Ebenso unerträglich sind mir die blasierten unbeweglichen Gesichter der Washingtoner und Londoner Warlords bei ihren unverhüllten Zwecklügen. Schorsch-Dabbeljuhs williger Tony sagte, er sei bereit, für die Solidarität mit den USA "einen blutigen Preis zu zahlen". Als Gentleman wird er doch nicht das Blut anderer gemeint haben. Hat er sich persönlich also schon zum Zahlen bereit gemacht?

Während seine Soldaten am Golf bomben und morden, hat sich Bush gestern dümmlich lächelnd "ins Wochenende verabschiedet". Vielleicht wird er dort wieder einer neuen göttlichen Eingebung teilhaftig? Nach eigener Aussage hat er nämlich - kaum vom Alkoholismus geheilt - seinerzeit in Texas leibhaftigen Besuch von Gott bekommen und dabei den persönlichen Auftrag erhalten, die USA und diese Erde zu regieren. - So gesehen benötigte er als persönlicher Beauftragter Gottes logischerweise bei der Wahl auch keine Mehrheit.

Wer aber ist Schorsch Dabbeljuhs Gott? Einer des Tötens und des Faustrechts? Oder heißt sein Gott doch eher Exxon, auf deutsch Esso? Als Deutscher in Deutschland habe ich daraus eine Lehre gezogen: Du sollst nicht bei fremden Göttern tanken.

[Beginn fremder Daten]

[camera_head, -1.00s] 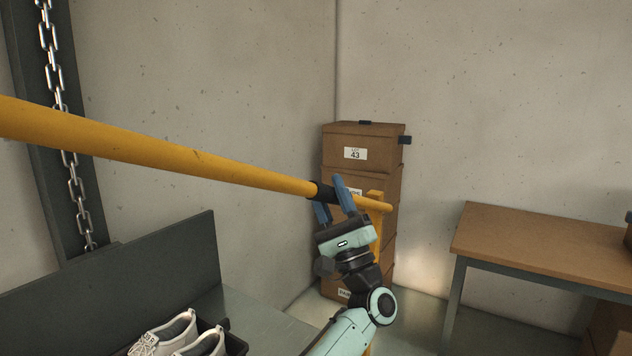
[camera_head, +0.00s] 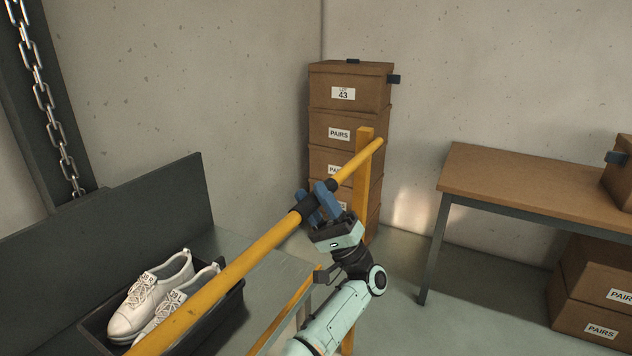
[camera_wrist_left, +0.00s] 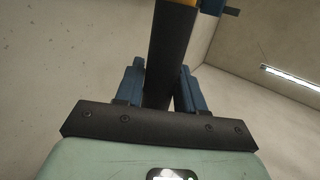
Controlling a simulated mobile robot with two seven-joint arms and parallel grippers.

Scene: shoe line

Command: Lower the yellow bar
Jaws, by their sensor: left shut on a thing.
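The yellow bar (camera_head: 256,248) slants from the bottom left up to the right in the head view, its far end beside the top of a yellow post (camera_head: 364,190). My left gripper (camera_head: 318,203) is shut on the black grip section (camera_head: 302,207) of the bar. In the left wrist view the black grip (camera_wrist_left: 171,60) runs between the two blue fingers (camera_wrist_left: 158,88), with a bit of yellow above it. The bar passes in front of the shoes and tray. My right gripper is in neither view.
White shoes (camera_head: 150,297) sit in a black tray (camera_head: 236,312) on a grey surface at lower left, before a dark panel (camera_head: 120,225). Stacked boxes (camera_head: 350,92) stand behind the post. A wooden table (camera_head: 540,178) is at right. A chain (camera_head: 45,100) hangs at left.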

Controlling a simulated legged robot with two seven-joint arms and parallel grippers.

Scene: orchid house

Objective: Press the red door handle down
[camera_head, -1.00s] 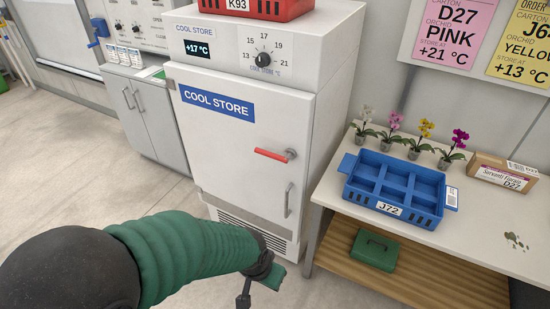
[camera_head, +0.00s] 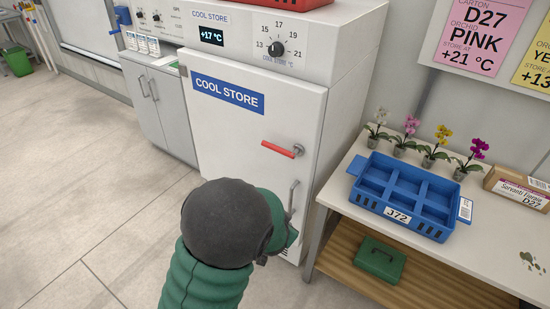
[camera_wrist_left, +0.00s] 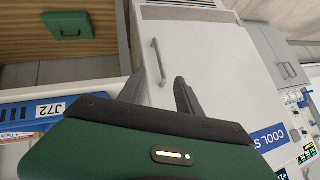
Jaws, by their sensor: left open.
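The red door handle (camera_head: 278,149) is a horizontal lever on the right side of the white cool store door (camera_head: 240,140). Its grey pivot is at its right end. Below it is a grey vertical bar handle (camera_head: 292,200), also visible in the left wrist view (camera_wrist_left: 159,62). My left gripper (camera_wrist_left: 158,92) is open and empty, its two dark fingers apart in front of the door. In the head view my arm mostly hides the gripper; it appears below the red handle, apart from it. The red handle is not visible in the left wrist view. My right gripper is not in view.
A white table (camera_head: 345,200) stands right of the cool store with a blue crate (camera_head: 405,216), potted orchids and a carton (camera_head: 517,187). A green box (camera_head: 381,259) sits on its wooden shelf. A red crate (camera_head: 285,2) is atop the cool store. Floor at left is clear.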

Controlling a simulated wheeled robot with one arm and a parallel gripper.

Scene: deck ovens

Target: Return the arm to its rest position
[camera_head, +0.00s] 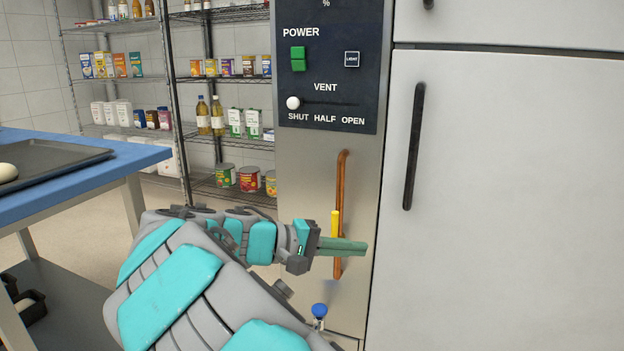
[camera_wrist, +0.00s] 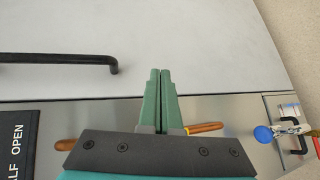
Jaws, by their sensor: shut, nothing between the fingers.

Die größte Gefahr für den Fortbestand der Menschheit hat in der Geschichte immer dann bestanden, wenn das machtgeile große Geld sich zur Durchsetzung seiner Ziele eines vom eigenen Sendungsauftrag überzeugten, skrupellosen Psychopathen bediente. Ob mir oder ohne Schnäuz . - Darf das ein Deutscher eigentlich aussprechen? Natürlich. Mehr noch: er muss.

Veröffentlicht: 25. März 2003

Archivierte Artikel: Die enthaltenen Informationen sind möglicherweise veraltet.